GIVEN INSTRUCTION:
Without the pictures, retype exactly the lines from the top of the entries below through the line that contains "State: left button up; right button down".

[Recorded robot episodes]
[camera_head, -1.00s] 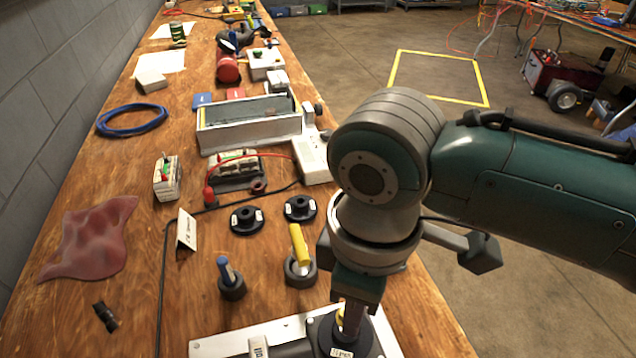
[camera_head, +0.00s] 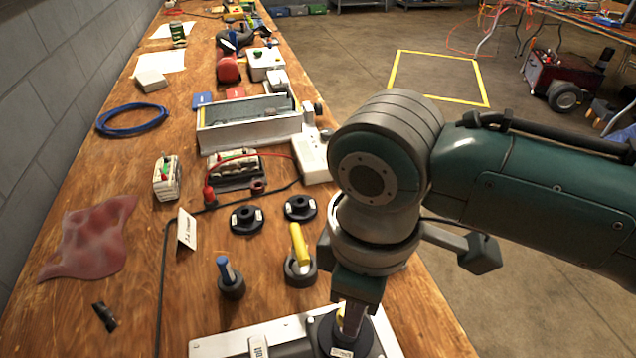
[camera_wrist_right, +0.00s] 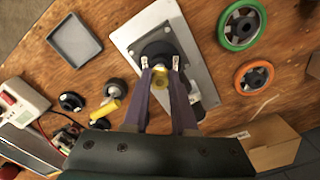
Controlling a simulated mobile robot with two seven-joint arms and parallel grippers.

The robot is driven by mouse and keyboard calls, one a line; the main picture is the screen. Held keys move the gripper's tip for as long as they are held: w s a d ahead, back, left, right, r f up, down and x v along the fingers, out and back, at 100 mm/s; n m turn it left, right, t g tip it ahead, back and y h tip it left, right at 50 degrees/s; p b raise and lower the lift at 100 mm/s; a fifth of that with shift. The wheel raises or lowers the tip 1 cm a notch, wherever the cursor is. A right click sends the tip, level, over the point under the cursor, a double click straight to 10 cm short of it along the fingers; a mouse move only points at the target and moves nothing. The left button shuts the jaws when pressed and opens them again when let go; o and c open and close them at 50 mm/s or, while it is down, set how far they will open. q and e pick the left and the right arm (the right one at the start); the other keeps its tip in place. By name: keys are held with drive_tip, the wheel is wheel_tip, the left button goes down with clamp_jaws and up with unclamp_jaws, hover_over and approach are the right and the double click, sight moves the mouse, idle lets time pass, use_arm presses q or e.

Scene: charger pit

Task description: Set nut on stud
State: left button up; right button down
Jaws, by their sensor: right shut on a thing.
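My right gripper (camera_head: 345,322) points down over a pale plate (camera_head: 235,345) at the bottom of the head view. It is shut on a yellow-and-black part, probably the nut. In the right wrist view, a yellow round piece (camera_wrist_right: 160,76) shows between the fingers (camera_wrist_right: 160,66), with a wide black disc (camera_wrist_right: 158,46) behind it on the plate (camera_wrist_right: 128,32). I cannot tell whether the yellow piece is the nut or the stud's end, or whether they touch. Two black flanged pieces (camera_head: 247,219) (camera_head: 299,207) stand on the bench. My left gripper is not in view.
A blue-handled piece (camera_head: 228,278) and a yellow-handled piece (camera_head: 299,258) stand just behind the plate. A folded card (camera_head: 187,229), a black cable and a red cloth (camera_head: 90,238) lie left. A grey tray (camera_wrist_right: 75,42) and green (camera_wrist_right: 241,25) and orange (camera_wrist_right: 254,77) rings flank the plate.

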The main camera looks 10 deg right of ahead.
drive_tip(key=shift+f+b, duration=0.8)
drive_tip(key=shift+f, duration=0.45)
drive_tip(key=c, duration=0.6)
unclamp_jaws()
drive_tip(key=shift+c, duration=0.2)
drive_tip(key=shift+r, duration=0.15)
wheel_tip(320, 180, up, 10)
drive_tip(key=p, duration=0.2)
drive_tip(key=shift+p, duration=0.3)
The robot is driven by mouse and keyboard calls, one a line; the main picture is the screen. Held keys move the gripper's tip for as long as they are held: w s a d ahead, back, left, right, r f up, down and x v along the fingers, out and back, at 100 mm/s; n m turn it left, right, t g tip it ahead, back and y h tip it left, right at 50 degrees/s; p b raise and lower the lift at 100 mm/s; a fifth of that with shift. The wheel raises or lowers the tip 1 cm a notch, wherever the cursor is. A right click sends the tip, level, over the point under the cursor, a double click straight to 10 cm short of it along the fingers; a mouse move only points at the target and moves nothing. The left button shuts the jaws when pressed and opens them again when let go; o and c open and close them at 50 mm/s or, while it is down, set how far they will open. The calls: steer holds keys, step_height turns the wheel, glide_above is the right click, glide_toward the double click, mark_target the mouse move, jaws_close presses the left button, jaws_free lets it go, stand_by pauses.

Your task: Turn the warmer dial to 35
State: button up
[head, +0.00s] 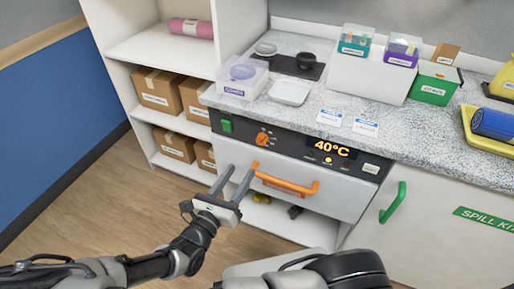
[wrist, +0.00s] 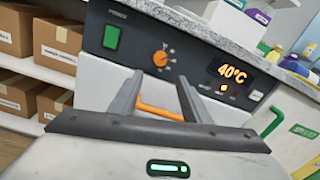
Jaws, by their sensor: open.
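The orange warmer dial (head: 263,139) is on the dark control panel of the warmer under the counter. It also shows in the wrist view (wrist: 161,58), between and just beyond my fingertips in the picture. The lit display (head: 332,149) reads 40°C, as it does in the wrist view (wrist: 233,73). My gripper (head: 241,168) is open and empty, in front of the drawer and below the dial in the head view. The fingers are apart from the dial. The scale marks around the dial are too small to read.
An orange drawer handle (head: 288,186) sticks out below the panel, close to my fingers. A green switch (head: 226,126) is left of the dial. The grey counter (head: 290,112) juts above the panel. Shelves with boxes (head: 160,90) stand at left. Open floor lies at lower left.

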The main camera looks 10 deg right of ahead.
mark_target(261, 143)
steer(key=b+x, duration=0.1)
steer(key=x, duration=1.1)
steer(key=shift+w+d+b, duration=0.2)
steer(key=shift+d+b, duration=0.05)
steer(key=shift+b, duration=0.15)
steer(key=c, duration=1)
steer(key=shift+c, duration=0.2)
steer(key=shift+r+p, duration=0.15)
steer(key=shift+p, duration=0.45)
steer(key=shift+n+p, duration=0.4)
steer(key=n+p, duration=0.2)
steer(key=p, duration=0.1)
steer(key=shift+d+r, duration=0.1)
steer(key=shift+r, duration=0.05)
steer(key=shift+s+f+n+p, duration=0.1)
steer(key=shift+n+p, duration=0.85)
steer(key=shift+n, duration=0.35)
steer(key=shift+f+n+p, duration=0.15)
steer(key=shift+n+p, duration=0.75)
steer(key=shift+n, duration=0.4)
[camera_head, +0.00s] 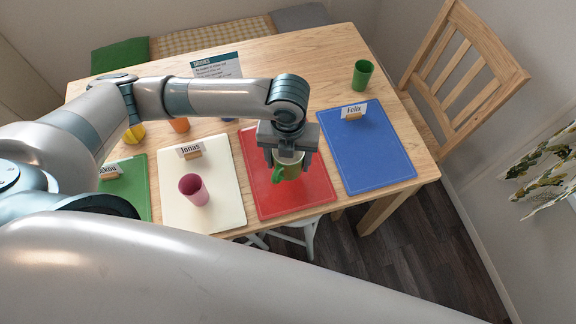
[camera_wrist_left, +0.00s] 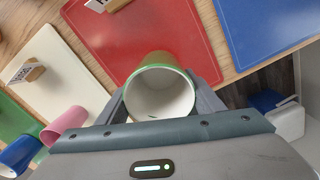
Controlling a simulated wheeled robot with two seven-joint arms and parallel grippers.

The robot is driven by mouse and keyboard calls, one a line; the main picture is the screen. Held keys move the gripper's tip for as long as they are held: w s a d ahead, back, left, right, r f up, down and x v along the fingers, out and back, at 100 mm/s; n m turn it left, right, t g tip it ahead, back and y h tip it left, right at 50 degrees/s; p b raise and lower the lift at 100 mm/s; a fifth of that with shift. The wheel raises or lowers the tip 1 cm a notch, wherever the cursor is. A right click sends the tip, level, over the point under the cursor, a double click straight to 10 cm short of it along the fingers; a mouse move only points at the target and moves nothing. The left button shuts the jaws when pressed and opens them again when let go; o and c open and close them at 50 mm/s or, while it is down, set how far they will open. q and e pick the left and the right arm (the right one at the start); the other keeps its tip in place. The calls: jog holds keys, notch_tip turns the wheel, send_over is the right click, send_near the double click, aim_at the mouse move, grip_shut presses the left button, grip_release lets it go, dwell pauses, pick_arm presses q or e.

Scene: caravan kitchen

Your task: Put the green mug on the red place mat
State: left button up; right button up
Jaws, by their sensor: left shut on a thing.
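The green mug (camera_head: 291,170) has a green handle and a pale inside. My left gripper (camera_head: 287,155) points down and is shut on it, over the red place mat (camera_head: 316,192). In the left wrist view, the mug (camera_wrist_left: 157,61) is upright between the fingers of the gripper (camera_wrist_left: 160,98), its open top facing the camera. The red mat (camera_wrist_left: 115,38) lies below and behind it. I cannot tell whether the mug's base touches the mat. My right gripper is not in view.
A blue mat (camera_head: 365,155) with a Felix card (camera_head: 353,111) lies right of the red mat. A cream mat (camera_head: 225,208) with a pink cup (camera_head: 194,189) lies left. A green cup (camera_head: 362,74) stands at the back right, near a wooden chair (camera_head: 465,75).

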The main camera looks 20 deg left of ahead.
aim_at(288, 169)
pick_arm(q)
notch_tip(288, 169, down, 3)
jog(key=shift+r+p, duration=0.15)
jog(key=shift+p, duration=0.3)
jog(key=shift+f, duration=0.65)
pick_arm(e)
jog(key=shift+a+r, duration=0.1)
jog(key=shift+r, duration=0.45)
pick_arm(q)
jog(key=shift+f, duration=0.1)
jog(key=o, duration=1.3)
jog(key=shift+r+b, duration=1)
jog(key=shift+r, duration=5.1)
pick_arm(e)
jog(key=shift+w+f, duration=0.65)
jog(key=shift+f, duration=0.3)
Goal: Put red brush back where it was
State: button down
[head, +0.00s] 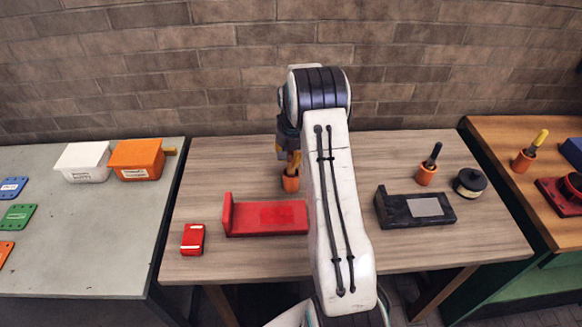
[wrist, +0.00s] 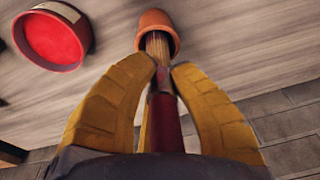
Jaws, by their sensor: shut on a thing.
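The red brush (wrist: 166,125) is in my gripper (wrist: 166,72), its red handle between the two yellow fingers in the wrist view. Its brown bristles point at the mouth of a terracotta cup (wrist: 153,18). The bristle tips overlap the cup's opening; how far inside they are I cannot tell. In the head view my gripper (head: 292,160) is directly above this cup (head: 291,184), which stands upright behind the red stand. My arm hides part of that area, and the brush is not clear there.
A red stand (head: 228,216) and a red box (head: 192,239) are at the table's left. A black stand (head: 388,208), a cup with a black brush (head: 427,175) and a black tin (head: 469,182) are at right. A round red tin (wrist: 52,38) is near the cup.

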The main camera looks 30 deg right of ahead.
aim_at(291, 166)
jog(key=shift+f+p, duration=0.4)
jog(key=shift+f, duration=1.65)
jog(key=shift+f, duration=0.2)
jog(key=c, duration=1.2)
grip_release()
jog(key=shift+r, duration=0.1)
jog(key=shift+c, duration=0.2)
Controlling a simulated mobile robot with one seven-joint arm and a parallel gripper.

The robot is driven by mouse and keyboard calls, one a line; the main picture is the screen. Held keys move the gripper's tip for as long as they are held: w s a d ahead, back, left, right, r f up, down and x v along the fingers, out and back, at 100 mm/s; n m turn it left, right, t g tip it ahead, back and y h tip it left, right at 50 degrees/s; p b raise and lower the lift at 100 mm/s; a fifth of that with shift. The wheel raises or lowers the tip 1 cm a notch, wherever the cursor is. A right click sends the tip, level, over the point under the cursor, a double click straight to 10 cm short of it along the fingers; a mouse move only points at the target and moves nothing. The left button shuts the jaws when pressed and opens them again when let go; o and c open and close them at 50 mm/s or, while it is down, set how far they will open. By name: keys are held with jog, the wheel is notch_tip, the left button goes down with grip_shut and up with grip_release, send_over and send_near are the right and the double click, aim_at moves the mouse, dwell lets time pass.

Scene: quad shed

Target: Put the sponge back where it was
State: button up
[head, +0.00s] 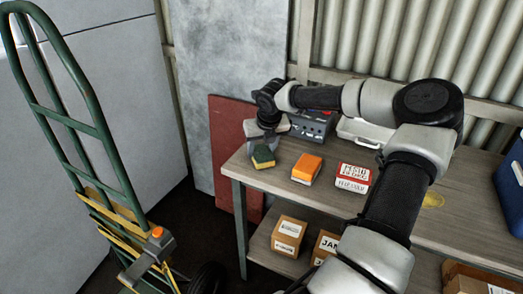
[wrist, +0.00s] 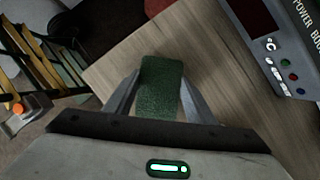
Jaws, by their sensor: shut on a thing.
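The sponge (head: 263,157) is green on top with a yellow layer below. In the head view it is at the left end of the workbench (head: 235,165), under my gripper (head: 262,146). In the wrist view the green face of the sponge (wrist: 160,85) lies between the two fingers of my gripper (wrist: 158,95), which is shut on it. I cannot tell whether the sponge touches the bench top or is held just above it.
An orange box (head: 307,168) and a red and white box (head: 353,178) stand to the right on the bench. A grey device (head: 312,126) is behind. Cardboard boxes (head: 289,236) sit on the lower shelf. A green hand truck (head: 100,135) stands left of the bench.

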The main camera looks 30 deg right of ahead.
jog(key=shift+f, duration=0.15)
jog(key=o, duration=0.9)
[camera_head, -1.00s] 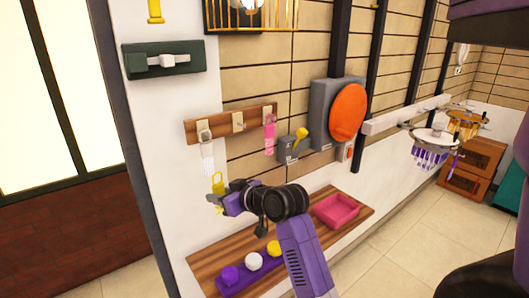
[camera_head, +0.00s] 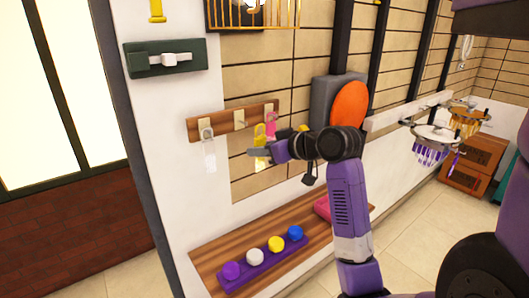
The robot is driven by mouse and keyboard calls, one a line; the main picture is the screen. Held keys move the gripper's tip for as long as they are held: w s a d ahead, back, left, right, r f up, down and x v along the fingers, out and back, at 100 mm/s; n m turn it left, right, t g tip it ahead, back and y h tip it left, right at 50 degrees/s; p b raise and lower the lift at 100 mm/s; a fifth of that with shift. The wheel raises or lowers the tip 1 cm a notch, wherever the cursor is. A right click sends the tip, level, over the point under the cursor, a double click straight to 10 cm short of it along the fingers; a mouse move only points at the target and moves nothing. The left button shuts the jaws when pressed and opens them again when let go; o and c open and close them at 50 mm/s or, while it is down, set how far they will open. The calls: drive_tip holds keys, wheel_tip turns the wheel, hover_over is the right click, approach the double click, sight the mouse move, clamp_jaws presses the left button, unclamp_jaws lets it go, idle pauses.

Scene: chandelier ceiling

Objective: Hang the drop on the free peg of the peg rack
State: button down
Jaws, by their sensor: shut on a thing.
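The wooden peg rack (camera_head: 222,122) is fixed on the wall left of centre. A clear drop (camera_head: 209,155) hangs on its left peg and a pink drop (camera_head: 271,121) on its right peg. The middle peg (camera_head: 240,119) is bare. My gripper (camera_head: 261,152) is shut on the yellow drop (camera_head: 260,134), which is upright with its loop on top. It is just right of and below the middle peg in the picture, overlapping the rack's lower edge and close to the pink drop. The gap in depth to the peg cannot be told.
Below is a wooden shelf (camera_head: 215,258) with a purple strip carrying several coloured balls (camera_head: 255,257). A pink tray (camera_head: 322,207) is partly hidden by my arm. An orange disc (camera_head: 350,106) on a grey panel stands right of the rack. A green latch plate (camera_head: 135,62) is above left.

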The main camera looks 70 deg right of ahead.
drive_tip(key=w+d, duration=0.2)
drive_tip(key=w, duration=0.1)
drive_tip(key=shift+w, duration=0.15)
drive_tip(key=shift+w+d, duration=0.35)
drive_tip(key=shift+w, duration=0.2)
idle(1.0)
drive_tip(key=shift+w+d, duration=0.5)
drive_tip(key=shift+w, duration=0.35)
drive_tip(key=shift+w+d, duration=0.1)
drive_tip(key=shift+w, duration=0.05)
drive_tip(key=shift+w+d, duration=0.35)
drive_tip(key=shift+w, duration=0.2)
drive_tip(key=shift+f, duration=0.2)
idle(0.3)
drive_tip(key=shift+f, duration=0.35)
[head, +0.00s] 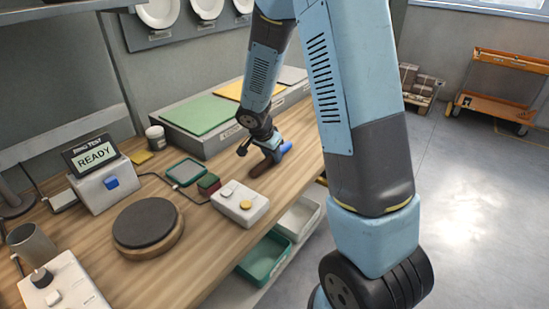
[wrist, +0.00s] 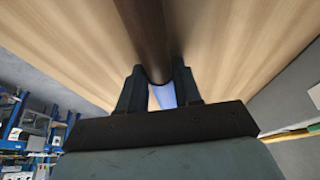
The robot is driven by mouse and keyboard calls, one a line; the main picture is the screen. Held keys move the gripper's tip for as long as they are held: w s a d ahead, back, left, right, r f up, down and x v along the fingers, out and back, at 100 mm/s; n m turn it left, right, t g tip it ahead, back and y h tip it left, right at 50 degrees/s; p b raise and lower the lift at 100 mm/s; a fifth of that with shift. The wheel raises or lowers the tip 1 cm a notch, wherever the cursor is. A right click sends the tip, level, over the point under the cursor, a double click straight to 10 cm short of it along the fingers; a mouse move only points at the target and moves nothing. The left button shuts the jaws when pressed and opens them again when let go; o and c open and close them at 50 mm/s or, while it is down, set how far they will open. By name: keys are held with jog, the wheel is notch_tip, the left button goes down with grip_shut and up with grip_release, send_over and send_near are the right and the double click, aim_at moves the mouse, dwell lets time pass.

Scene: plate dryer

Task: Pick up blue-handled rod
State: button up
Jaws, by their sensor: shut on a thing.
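The rod shows a blue end (head: 286,147) and a dark brown part (head: 260,169) on either side of my gripper (head: 270,154) in the head view. My gripper is shut on the rod, low over the wooden bench. In the wrist view, the brown part (wrist: 147,35) runs up from between the two fingers of my gripper (wrist: 159,82), and a blue piece (wrist: 162,96) shows between them. The fingers hide the gripped stretch. I cannot tell whether the rod touches the bench.
A white box with knobs (head: 240,203) stands close on the near side. Left are a round dark-topped disc (head: 147,228) and a "READY" display (head: 92,154). A grey bench box with green (head: 200,115) and yellow pads stands behind. Trays (head: 265,258) sit below the bench edge.

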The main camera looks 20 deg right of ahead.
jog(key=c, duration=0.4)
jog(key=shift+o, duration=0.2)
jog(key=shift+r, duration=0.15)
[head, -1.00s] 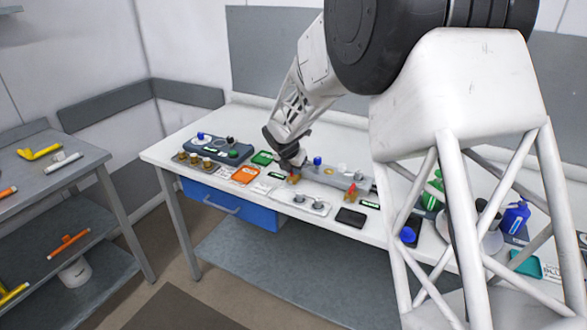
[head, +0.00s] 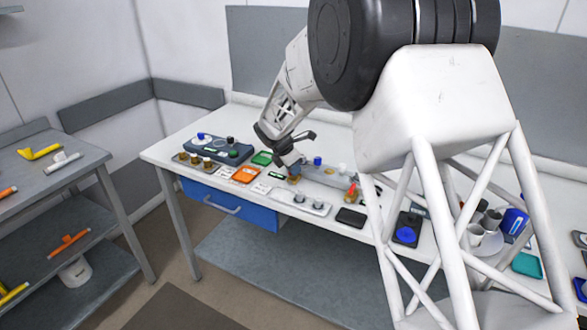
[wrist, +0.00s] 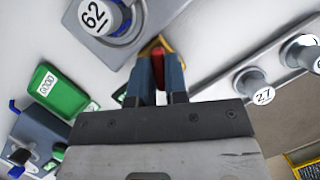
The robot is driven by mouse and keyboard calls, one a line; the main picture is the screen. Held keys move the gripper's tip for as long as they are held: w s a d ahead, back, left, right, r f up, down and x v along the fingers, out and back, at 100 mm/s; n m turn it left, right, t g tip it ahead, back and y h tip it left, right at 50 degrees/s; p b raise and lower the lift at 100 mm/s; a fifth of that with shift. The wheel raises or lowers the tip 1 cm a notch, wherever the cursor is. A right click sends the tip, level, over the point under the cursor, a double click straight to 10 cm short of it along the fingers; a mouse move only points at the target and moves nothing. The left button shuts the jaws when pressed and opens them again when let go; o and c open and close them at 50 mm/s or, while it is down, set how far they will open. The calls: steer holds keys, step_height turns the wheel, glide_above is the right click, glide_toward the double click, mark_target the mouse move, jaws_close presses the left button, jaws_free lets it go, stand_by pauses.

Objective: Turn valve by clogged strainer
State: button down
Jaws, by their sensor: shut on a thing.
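My gripper (wrist: 158,78) is shut on the red handle (wrist: 158,62) of a small brass-yellow valve (wrist: 157,42) in the wrist view. The fingers hide much of this valve. In the head view my gripper (head: 291,168) points down at the valve (head: 294,179), at the left front of a long grey unit (head: 325,176). A second valve with a red handle (head: 352,191) stands upright at the unit's right end, apart from my gripper. I cannot tell from the views which strainer is clogged.
A plate with two grey knobs (head: 302,202) lies in front; one knob reads 27 (wrist: 253,82). A knob marked 62 (wrist: 100,16), a green box (wrist: 55,92) and an orange tray (head: 246,174) are close by. A black pad (head: 351,217) lies to the right.

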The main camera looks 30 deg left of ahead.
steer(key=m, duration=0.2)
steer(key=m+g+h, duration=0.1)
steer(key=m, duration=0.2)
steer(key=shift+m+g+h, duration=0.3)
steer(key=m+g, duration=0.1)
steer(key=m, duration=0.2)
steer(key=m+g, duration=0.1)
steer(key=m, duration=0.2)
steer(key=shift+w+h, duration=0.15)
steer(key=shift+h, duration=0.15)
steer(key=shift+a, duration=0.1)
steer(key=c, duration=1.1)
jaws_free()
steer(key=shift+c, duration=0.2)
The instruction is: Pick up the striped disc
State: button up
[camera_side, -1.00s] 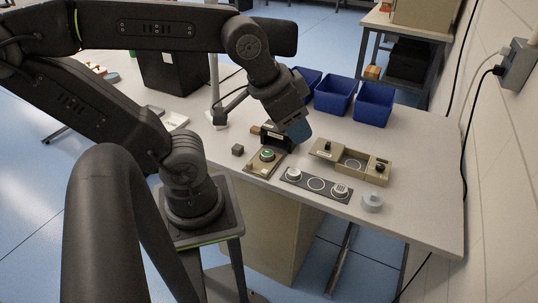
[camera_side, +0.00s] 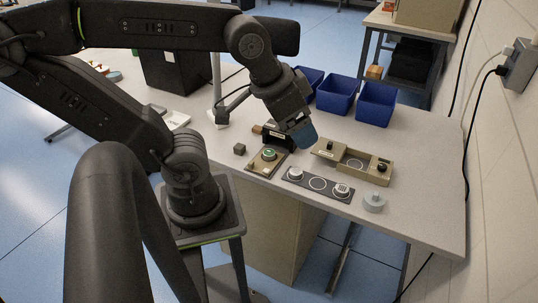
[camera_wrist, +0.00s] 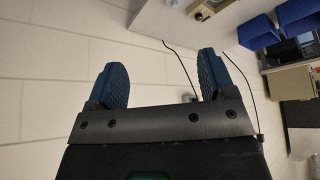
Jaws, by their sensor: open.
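A dark plate (camera_side: 318,184) on the table carries a pale disc at each end, with a ringed empty spot between them. The right disc (camera_side: 342,190) shows dark line marks on top and looks like the striped disc. The left disc (camera_side: 295,174) has a marking too small to read. My gripper (camera_side: 305,135), with blue fingertips, hangs above the table behind the plate, apart from both discs. In the wrist view its two fingers (camera_wrist: 162,82) are spread with nothing between them. The wrist view shows neither disc.
A tan press fixture (camera_side: 350,160) with black knobs stands behind the plate. A press with a green round part (camera_side: 268,154) stands left. A grey knobbed piece (camera_side: 374,202) sits right, near the table's front edge. Blue bins (camera_side: 376,104) stand at the back; the table's right end is clear.

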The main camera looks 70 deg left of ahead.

SOLUTION:
[camera_head, -1.00s] 
[camera_head, +0.00s] 
[camera_wrist_right, +0.00s] 
Controlling a simulated mobile robot with two seven-joint arms and parallel grippers.

The robot is driven by mouse and keyboard calls, one a line; the main picture is the screen. Held keys move the gripper's tip for as long as they are held: w s a d ahead, back, left, right, r f up, down and x v along the fingers, out and back, at 100 mm/s; n m turn it left, right, t g tip it ahead, back and y h tip it left, right at 50 degrees/s; p b raise and lower the lift at 100 mm/s; a fifth of that with shift. The wheel raises or lowers the tip 1 cm a notch, wherever the cursor is. A right click sends the tip, level, over the point under the cursor, a double click straight to 10 cm short of it along the fingers; a mouse move only points at the target and moves nothing. The left button shuts the jaws when pressed and opens them again when let go; o and c open and close them at 50 mm/s or, while it is down, set how far they will open. q and e pick the left and the right arm (the right one at the start); the other keeps its tip in place. By name: keys are held with drive_tip, the wheel is wheel_tip, the left button goes down with clamp_jaws and up with unclamp_jaws, hover_over and approach are the right and the double click, sight moves the mouse, idle lets time pass, use_arm presses q or e.

Scene: charger pit

Task description: Set nut on stud
State: left button up; right button down

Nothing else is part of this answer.